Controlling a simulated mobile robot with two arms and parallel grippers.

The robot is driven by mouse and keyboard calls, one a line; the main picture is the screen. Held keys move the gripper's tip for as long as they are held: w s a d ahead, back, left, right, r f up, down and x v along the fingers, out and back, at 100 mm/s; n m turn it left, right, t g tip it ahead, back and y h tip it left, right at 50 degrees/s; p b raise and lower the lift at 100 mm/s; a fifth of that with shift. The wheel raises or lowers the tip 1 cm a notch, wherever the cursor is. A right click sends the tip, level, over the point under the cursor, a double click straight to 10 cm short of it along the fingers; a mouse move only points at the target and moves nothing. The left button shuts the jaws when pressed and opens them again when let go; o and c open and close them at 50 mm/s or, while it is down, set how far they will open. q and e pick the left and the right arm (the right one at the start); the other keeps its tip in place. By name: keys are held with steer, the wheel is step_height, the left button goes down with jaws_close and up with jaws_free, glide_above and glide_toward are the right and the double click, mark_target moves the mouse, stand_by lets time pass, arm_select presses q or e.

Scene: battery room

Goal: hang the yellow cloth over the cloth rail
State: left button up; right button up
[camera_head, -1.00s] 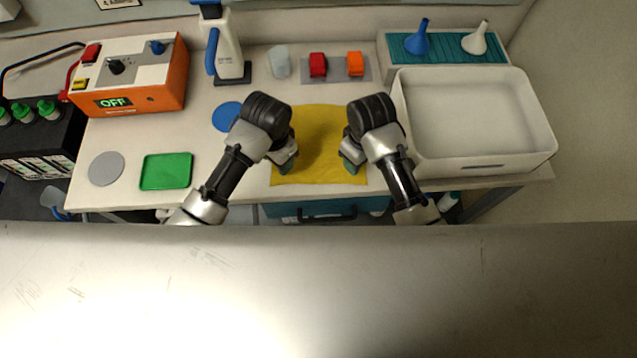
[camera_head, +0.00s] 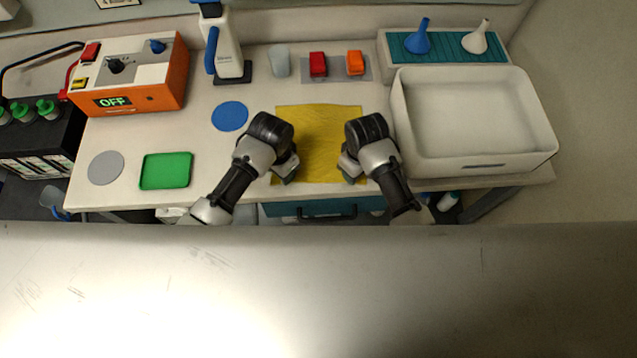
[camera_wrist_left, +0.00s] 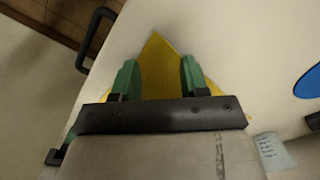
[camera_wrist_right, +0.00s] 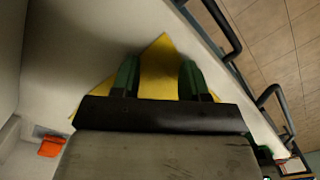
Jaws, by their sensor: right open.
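The yellow cloth (camera_head: 325,125) lies flat on the worktop near its front edge. My left gripper (camera_head: 290,174) is over the cloth's front left part; in the left wrist view its green fingers (camera_wrist_left: 158,75) stand apart, open, with a cloth corner (camera_wrist_left: 158,55) between and beyond them. My right gripper (camera_head: 350,172) is over the front right part; in the right wrist view its fingers (camera_wrist_right: 158,75) are also open, with a cloth corner (camera_wrist_right: 160,55) between them. I cannot make out which bar, if any, is the cloth rail.
A white tub (camera_head: 475,165) stands close on the right. A blue disc (camera_head: 230,116), a green tray (camera_head: 166,171) and a grey disc (camera_head: 106,168) lie on the left. Red (camera_head: 318,64) and orange (camera_head: 355,63) blocks sit behind. A black handle (camera_head: 326,214) is below the front edge.

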################

Work to complete:
Identify each line containing the string "button" and copy it out.

Response:
The robot is driven by mouse and keyboard calls, one a line; the main picture is the screen. Held keys move the gripper's tip for as long as they are held: w s a d ahead, back, left, right, r f up, down and x v along the fingers, out and back, at 100 mm/s; n m turn it left, right, t g tip it ahead, back and y h tip it left, right at 50 degrees/s; p b raise and lower the lift at 100 mm/s; a fifth of that with shift. The wheel raises or lowers the tip 1 cm a notch, wherever the cursor is. A right click sends the tip, level, over the point under the cursor, a double click straight to 10 cm short of it along the fingers; a mouse move only points at the target and moves nothing. The left button shuts the jaws when pressed and opens them again when let go; o and c open and close them at 50 mm/s or, while it is down, set how far they will open. q and e pick the left and the right arm (the right one at the start); the other keeps its tip in place. By name: keys are held with steer, the wheel is step_height, the left button goes down with jaws_close and up with jaws_free, glide_above and glide_toward are the right and the double click, mark_target moves the mouse, stand_by lets time pass, arm_select presses q or e.
State: left button up; right button up

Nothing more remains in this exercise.